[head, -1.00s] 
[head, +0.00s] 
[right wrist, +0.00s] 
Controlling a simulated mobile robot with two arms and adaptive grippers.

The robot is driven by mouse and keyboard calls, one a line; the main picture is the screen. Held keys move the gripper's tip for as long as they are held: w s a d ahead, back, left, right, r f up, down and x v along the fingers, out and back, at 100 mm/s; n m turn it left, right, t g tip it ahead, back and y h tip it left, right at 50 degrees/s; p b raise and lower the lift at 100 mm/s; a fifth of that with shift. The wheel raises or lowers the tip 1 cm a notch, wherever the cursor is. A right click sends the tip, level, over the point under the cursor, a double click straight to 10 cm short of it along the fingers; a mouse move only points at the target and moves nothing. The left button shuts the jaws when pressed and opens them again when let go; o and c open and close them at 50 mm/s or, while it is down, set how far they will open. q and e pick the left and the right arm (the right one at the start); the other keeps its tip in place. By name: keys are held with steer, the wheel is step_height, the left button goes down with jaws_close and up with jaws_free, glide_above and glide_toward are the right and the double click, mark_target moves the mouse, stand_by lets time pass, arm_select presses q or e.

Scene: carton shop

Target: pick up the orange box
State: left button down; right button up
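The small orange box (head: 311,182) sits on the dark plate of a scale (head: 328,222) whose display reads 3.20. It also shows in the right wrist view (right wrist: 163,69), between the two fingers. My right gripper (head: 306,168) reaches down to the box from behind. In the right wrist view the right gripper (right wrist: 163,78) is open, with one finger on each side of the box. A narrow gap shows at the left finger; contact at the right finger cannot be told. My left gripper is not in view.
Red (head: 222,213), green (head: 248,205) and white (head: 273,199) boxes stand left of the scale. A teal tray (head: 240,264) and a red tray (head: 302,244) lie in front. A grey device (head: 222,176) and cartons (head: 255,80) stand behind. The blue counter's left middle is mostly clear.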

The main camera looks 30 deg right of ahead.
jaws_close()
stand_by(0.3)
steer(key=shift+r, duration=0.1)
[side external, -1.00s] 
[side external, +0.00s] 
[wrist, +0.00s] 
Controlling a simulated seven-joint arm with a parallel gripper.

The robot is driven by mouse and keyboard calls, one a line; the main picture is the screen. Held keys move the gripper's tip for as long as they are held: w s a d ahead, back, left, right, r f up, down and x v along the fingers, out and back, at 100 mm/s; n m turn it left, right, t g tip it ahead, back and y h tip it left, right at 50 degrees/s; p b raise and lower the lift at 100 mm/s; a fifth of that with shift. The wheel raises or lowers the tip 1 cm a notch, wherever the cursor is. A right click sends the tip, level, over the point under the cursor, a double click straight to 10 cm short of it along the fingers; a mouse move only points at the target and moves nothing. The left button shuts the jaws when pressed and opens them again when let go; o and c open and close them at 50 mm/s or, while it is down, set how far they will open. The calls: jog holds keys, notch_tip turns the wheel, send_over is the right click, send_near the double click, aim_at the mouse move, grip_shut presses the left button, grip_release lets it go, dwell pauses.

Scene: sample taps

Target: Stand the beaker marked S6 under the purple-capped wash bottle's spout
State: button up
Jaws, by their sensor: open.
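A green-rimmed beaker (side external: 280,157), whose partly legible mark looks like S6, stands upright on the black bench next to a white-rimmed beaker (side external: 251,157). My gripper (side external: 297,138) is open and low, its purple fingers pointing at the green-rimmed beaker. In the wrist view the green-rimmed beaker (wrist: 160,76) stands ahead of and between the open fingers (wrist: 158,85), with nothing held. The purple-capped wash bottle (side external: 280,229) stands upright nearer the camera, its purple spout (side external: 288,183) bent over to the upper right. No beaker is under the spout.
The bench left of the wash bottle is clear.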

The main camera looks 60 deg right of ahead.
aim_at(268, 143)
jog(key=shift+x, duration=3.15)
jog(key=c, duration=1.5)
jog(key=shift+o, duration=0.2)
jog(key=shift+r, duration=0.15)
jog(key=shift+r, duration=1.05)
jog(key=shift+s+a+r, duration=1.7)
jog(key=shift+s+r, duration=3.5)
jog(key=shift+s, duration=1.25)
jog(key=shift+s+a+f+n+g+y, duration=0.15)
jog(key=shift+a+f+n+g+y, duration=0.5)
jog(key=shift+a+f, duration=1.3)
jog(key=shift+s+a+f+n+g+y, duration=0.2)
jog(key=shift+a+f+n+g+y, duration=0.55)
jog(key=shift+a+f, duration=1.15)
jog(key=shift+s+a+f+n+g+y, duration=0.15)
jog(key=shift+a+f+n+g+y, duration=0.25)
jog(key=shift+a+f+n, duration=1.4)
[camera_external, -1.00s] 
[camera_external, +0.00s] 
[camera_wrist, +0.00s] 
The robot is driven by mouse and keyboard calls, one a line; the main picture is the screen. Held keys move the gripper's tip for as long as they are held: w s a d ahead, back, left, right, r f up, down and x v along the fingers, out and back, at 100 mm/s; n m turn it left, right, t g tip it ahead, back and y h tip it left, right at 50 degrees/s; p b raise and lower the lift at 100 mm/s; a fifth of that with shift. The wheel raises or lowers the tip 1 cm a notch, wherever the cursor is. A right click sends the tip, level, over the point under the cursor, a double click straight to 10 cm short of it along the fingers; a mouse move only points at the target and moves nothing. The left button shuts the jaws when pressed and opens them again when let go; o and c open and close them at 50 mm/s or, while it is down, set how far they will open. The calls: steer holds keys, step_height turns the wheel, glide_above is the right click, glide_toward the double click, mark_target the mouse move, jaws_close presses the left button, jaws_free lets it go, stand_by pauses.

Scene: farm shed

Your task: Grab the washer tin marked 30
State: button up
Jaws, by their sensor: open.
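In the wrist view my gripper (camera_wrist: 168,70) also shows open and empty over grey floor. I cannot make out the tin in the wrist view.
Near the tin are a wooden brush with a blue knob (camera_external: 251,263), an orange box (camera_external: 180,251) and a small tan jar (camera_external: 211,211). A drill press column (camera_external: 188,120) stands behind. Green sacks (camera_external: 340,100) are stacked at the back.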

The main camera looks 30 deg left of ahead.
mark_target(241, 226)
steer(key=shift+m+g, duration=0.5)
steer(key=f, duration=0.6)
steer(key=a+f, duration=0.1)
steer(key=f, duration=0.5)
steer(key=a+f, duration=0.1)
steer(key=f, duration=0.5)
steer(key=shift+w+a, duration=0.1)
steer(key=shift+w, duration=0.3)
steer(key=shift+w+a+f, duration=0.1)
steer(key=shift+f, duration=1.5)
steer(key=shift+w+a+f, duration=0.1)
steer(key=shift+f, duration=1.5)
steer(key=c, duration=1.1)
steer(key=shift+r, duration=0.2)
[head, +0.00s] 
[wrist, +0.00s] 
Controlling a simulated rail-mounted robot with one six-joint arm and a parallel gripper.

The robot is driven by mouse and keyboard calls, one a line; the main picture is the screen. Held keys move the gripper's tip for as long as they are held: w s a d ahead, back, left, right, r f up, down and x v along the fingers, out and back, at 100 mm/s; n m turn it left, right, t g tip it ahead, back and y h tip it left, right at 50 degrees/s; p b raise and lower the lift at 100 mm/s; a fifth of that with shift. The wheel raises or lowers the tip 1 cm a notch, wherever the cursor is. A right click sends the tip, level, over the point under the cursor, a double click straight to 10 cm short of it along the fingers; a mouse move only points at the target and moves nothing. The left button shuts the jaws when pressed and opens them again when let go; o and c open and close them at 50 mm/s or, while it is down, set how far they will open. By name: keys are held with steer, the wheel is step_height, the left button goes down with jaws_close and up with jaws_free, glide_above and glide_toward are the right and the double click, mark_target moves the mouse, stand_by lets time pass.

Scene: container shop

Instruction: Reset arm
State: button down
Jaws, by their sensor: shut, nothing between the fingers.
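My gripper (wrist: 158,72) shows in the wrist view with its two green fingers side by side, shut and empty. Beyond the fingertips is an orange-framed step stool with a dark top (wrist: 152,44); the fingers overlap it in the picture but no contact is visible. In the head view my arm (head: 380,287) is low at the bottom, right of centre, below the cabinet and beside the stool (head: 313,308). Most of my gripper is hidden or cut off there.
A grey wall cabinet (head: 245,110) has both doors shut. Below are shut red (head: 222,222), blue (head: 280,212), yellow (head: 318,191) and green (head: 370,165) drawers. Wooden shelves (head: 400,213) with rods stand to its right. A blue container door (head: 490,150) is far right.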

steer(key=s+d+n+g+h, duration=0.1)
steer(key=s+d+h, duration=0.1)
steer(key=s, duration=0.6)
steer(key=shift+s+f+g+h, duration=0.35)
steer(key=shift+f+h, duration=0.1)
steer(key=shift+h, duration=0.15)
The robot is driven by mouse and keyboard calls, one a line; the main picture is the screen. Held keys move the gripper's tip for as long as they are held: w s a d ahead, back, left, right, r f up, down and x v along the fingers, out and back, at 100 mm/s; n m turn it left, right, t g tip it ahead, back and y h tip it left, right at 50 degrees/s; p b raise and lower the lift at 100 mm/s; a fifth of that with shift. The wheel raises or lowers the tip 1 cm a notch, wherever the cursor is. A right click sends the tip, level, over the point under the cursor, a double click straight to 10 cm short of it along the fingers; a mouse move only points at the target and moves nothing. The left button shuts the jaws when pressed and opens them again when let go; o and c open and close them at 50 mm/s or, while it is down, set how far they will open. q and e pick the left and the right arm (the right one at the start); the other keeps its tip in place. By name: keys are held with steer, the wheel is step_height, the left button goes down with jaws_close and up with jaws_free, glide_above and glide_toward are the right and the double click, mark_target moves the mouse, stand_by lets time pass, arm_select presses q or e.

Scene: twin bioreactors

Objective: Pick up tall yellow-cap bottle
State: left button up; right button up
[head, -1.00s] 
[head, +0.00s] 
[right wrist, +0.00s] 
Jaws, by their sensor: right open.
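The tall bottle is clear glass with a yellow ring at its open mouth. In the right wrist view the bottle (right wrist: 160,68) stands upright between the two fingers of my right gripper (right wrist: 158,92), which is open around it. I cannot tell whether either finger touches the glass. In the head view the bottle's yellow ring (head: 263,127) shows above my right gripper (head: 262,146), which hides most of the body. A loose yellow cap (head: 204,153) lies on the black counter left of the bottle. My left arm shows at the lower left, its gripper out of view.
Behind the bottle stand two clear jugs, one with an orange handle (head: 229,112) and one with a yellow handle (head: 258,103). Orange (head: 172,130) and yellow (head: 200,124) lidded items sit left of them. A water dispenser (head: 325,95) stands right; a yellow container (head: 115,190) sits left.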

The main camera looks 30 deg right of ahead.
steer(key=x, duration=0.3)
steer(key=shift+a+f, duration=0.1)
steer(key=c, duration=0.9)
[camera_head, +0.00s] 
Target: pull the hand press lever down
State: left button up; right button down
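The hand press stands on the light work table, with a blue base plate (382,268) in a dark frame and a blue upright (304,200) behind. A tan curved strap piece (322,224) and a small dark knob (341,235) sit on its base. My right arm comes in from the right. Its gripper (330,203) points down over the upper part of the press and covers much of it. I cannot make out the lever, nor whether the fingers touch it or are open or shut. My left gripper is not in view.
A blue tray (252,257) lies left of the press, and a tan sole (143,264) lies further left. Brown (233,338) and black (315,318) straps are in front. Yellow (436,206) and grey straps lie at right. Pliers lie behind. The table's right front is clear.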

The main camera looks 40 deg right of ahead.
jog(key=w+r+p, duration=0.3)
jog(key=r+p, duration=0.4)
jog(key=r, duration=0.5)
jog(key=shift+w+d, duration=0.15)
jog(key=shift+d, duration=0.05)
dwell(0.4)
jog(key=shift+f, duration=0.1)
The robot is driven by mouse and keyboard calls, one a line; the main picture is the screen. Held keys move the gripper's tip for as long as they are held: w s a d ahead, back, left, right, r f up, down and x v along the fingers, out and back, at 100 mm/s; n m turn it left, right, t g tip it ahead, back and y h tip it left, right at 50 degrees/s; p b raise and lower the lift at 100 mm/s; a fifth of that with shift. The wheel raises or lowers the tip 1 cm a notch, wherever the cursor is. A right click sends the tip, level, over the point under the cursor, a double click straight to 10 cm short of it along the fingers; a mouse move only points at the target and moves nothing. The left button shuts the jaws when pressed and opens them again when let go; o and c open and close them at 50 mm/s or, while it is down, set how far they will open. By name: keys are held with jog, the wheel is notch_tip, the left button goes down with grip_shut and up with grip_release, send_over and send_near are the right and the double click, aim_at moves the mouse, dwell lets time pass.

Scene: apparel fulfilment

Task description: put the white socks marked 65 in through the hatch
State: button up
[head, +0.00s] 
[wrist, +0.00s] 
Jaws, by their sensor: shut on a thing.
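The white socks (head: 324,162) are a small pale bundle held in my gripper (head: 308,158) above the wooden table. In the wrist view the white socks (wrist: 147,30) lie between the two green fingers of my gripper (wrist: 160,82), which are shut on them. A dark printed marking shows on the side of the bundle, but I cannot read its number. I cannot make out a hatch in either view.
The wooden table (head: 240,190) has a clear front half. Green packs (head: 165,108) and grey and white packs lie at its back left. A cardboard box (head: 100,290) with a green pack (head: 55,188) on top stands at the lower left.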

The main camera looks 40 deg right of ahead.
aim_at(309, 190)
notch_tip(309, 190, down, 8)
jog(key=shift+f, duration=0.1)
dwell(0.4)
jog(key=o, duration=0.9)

=== Goal ===
With the line containing "Scene: apparel fulfilment" as the first and the last line of the records as the final one, print exactly the lines in that span.

=== Result of this task ===
Scene: apparel fulfilment

Task description: put the white socks marked 65 in through the hatch
State: button up
[head, +0.00s] 
[wrist, +0.00s] 
Jaws, by their sensor: shut on a thing.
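The white socks (head: 324,162) are a small pale bundle held in my gripper (head: 308,158) above the wooden table. In the wrist view the white socks (wrist: 147,30) lie between the two green fingers of my gripper (wrist: 160,82), which are shut on them. A dark printed marking shows on the side of the bundle, but I cannot read its number. I cannot make out a hatch in either view.
The wooden table (head: 240,190) has a clear front half. Green packs (head: 165,108) and grey and white packs lie at its back left. A cardboard box (head: 100,290) with a green pack (head: 55,188) on top stands at the lower left.

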The main camera looks 40 deg right of ahead.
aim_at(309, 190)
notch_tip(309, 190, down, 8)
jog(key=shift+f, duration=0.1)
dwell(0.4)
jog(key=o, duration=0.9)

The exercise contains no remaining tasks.